● Task requirements
Your task is to extract the lines from the one holding "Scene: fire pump" through the end of the material. Set them down exactly and add nothing.

● Task material
++++++++++++++++++++

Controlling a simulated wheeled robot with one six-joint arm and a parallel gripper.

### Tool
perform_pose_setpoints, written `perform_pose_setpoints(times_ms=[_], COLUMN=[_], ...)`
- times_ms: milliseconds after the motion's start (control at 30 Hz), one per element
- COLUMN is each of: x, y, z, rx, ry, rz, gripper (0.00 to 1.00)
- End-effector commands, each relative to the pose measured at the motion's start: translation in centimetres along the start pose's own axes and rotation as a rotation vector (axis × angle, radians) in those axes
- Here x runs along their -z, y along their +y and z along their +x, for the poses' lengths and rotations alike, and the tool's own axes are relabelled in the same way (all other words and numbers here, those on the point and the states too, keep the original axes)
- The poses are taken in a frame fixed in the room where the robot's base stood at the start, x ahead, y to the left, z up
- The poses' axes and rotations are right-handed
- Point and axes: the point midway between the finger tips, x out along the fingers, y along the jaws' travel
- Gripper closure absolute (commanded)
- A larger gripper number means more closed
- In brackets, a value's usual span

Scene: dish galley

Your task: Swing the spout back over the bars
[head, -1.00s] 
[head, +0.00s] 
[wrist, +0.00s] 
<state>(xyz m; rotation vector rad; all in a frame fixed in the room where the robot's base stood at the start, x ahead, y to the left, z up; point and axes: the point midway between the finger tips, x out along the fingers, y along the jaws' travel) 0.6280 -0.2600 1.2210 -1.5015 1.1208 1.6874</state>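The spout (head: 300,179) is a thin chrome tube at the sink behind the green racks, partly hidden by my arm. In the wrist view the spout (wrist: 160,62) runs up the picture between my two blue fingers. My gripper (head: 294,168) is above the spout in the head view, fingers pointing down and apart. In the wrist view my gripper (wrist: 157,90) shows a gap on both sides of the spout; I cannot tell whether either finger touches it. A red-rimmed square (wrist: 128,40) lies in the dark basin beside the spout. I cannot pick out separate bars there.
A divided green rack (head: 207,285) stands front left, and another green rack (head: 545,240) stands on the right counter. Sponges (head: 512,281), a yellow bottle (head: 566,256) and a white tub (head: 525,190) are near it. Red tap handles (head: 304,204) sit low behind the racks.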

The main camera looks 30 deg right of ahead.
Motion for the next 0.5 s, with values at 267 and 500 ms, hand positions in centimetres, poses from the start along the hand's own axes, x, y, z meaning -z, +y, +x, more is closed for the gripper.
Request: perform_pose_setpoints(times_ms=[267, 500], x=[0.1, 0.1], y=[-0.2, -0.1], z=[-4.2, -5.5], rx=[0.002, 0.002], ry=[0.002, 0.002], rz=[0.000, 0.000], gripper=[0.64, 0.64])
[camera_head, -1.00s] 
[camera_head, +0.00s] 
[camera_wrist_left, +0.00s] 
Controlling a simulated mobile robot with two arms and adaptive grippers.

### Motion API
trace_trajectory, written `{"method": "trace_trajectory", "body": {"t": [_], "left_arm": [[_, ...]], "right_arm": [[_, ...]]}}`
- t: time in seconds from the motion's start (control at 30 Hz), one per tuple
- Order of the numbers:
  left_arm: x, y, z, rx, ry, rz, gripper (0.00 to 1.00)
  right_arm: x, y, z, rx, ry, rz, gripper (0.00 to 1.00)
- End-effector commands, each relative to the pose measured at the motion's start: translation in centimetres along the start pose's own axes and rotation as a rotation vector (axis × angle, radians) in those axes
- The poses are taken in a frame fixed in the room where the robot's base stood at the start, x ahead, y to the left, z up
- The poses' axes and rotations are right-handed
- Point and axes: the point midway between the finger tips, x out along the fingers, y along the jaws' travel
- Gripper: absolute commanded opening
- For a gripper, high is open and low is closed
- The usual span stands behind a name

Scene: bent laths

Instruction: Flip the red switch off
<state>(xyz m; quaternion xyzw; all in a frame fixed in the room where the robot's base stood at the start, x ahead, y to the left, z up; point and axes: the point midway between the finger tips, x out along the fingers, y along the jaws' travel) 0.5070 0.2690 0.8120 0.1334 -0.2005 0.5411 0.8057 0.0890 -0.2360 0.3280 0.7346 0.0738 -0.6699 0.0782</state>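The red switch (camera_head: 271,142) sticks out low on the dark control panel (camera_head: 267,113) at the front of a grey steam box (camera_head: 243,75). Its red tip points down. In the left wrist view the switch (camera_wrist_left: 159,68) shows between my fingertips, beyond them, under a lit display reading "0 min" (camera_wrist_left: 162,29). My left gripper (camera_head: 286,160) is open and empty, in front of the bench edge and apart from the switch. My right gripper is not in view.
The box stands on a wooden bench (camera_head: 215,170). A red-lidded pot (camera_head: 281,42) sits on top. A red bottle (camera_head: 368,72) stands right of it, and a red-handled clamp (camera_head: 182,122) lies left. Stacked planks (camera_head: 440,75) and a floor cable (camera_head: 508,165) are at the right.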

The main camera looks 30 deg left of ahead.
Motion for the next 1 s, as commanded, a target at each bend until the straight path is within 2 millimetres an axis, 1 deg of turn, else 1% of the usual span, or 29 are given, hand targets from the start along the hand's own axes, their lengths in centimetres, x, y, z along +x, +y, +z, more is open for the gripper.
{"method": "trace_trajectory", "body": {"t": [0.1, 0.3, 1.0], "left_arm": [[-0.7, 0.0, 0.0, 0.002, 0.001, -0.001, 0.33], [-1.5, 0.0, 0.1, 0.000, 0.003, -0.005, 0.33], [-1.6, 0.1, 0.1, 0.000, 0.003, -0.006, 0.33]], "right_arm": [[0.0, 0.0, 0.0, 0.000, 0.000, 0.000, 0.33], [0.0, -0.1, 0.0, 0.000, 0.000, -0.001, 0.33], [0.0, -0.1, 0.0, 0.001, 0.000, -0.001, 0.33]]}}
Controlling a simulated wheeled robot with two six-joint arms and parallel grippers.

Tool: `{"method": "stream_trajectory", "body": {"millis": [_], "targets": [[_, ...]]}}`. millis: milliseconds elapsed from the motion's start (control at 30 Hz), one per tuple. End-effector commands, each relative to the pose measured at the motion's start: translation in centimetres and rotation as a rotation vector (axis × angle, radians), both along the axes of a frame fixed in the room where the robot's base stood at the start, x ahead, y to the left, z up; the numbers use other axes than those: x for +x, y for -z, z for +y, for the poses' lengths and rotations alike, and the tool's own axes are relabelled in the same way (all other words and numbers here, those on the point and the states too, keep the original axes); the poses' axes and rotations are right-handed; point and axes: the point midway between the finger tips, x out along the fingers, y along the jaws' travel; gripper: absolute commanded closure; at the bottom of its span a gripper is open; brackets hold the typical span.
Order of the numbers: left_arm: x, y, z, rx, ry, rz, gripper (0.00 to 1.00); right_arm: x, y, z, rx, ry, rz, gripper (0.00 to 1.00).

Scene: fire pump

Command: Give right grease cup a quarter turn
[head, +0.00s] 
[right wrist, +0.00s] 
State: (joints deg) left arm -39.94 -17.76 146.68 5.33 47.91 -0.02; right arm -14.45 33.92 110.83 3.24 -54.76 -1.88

++++++++++++++++++++

● The solution
Scene: fire pump

Command: Give right grease cup a quarter turn
[head, +0.00s] 
[right wrist, +0.00s] 
State: (joints deg) left arm -39.94 -17.76 146.68 5.33 47.91 -0.02; right arm -14.45 33.92 110.83 3.24 -54.76 -1.88

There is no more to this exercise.